Digital games pioneer Electronic Arts was relatively moribund for years as newer, faster, and more mobile companies passed it by. That changed about two years ago. The stock is up three-fold in that time, and the old-line company suddenly is a $22-billion behemoth, making it rarer than a unicorn. It’s a veritable zombie come back to life.

The rejuvenation of EA just happens to coincide with the appointment of Andrew Wilson, a company veteran who was promoted to the top job in late 2013.

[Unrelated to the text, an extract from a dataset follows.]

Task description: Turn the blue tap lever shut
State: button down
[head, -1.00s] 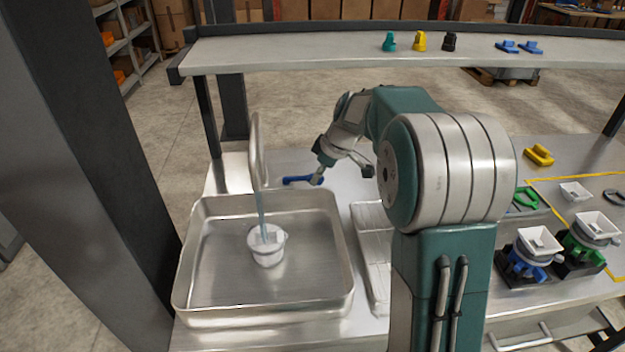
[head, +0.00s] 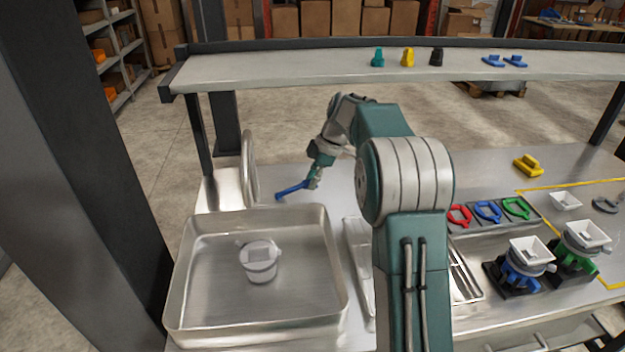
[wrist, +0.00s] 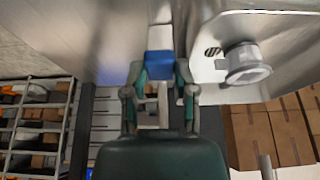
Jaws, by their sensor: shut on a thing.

Wilson says the key to EA’s comeback was a fundamental re-thinking of the company’s approach to doing business. “It used to be the entire cadence of the organization revolved around accounting,” Wilson said Tuesday, during a panel on the future of games at the Fortune Brainstorm Tech conference in Aspen. Before, the public company closed its books on a monthly, quarterly and annual basis, he said. As a result, the entire company’s activities revolved around that cadence, not the 24/7 rhythm of the digital world. Wilson said the company was a “disconnected organization” made up of well meaning people who weren’t thinking about players — a.k.a. EA’s customers — first.

The solution: “re-architecting” the company around a player culture. Examples included cutting an online fee for buyers of used EA games that annoyed early customers. Another was offering a money-back guarantee for games played on a personal computer.

Wilson also professed EA’s agnostic approach to platforms, meaning he’s for consoles, mobile phones, PCs, whatever. On Tuesday EA (EA) announced a streaming service for customers of Comcast (CMCSA).